Terrain Induced Slugging
Santos Ltd Adelaide, South Australia
Industry contact: Mr. Tung Nguyen (firstname.lastname@example.org)
Prof. Robert McKibbin Massey University NZ (email@example.com)
Dr. Mark McGuinness Victoria University NZ (firstname.lastname@example.org)
Multiphase pipelines frequently experiences liquid slugging caused by a number of mechanisms. One of these is influenced by the topography of the pipeline which normally includes many uphill and downhill sections.
Typically, liquids enter a downhill section and accumulate at the bottom of the section until gas flow is blocked. Line pressure will then rise until the liquid head is overcome and the liquid plug is blown into the following sections. This effect cascades all the way to the pipeline outlet. Typically, liquid outflow would rise and flow in a fairly well defined cyclic pattern, with peak flows up to ten times the calculated steady-state flow.
Terrain-induced slugging presents a challenge for pipeline design engineers.
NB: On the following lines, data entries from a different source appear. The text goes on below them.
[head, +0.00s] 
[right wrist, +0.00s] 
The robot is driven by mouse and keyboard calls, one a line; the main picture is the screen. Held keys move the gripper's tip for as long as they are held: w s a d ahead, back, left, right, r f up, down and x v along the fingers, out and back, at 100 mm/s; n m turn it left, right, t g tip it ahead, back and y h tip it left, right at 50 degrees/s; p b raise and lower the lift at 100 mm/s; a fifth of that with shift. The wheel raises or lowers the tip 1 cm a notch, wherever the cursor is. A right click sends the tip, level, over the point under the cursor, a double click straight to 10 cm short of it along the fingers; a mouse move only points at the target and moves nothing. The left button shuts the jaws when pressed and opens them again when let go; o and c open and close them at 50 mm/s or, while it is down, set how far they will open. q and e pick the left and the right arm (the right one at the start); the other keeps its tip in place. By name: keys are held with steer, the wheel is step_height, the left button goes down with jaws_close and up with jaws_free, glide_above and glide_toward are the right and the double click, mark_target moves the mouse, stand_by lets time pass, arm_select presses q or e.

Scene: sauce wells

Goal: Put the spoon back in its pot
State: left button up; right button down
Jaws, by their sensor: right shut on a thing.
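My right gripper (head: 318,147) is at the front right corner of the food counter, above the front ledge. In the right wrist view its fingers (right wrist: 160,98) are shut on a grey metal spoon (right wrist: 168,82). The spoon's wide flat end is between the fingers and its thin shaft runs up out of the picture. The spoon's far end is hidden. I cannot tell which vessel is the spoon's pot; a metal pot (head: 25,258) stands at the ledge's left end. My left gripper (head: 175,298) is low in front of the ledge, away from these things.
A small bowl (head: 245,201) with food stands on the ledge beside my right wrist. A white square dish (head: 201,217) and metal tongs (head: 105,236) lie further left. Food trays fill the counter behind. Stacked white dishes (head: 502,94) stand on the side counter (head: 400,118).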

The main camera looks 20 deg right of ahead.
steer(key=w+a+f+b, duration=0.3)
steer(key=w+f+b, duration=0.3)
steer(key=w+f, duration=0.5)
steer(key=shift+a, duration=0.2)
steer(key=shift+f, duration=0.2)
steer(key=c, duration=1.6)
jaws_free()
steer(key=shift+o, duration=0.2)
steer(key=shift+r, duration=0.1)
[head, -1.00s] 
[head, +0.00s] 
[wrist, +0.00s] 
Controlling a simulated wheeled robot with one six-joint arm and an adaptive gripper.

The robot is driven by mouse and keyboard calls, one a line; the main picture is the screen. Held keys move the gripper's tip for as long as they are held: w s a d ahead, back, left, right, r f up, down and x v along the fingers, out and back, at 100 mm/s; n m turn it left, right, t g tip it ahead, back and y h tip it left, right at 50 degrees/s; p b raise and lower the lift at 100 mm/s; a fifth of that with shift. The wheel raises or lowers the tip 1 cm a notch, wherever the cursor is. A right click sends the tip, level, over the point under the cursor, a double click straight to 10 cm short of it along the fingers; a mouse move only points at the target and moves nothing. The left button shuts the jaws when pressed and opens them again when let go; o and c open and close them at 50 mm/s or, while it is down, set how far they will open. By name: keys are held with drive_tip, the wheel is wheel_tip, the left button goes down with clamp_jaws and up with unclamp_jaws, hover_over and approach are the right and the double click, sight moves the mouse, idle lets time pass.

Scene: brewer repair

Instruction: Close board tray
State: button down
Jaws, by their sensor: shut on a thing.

The liquid slugs have to be dealt with to prevent upsets to processing facilities downstream of the pipeline outlet.
Some theoretical work had been done on this kind of slugging and the references are as follows.
1. De Henau V & Raithby G D (1995), A Transient Two-Fluid Model for The Simulation of Slug Flow in Pipelines I. Theory, International Journal of Multiphase Flow, Vol. 21, No 3, pp. 335-349.
2. De Henau V & Raithby G D (1995), A Transient Two-Fluid Model for The Simulation of Slug Flow in Pipelines II. Validation, International Journal of Multiphase Flow, Vol. 21, No 3, pp. 351-363.
3. De Henau V & Raithby G D (1995), A Study of Terrain-Induced Slugging in Two-Phase Flow Pipelines, International Journal of Multiphase Flow, Vol. 21, No 3, pp. 365-379.
Commercial softwares have the capabilities of simulating terrain-induced slugging such as SimScis TACITE, Hyprotechs ProFES but they are very expensive to acquire.
The aim of the study should be to come up with simple equations to estimate the peak liquid flow and the peak-to-peak flow period.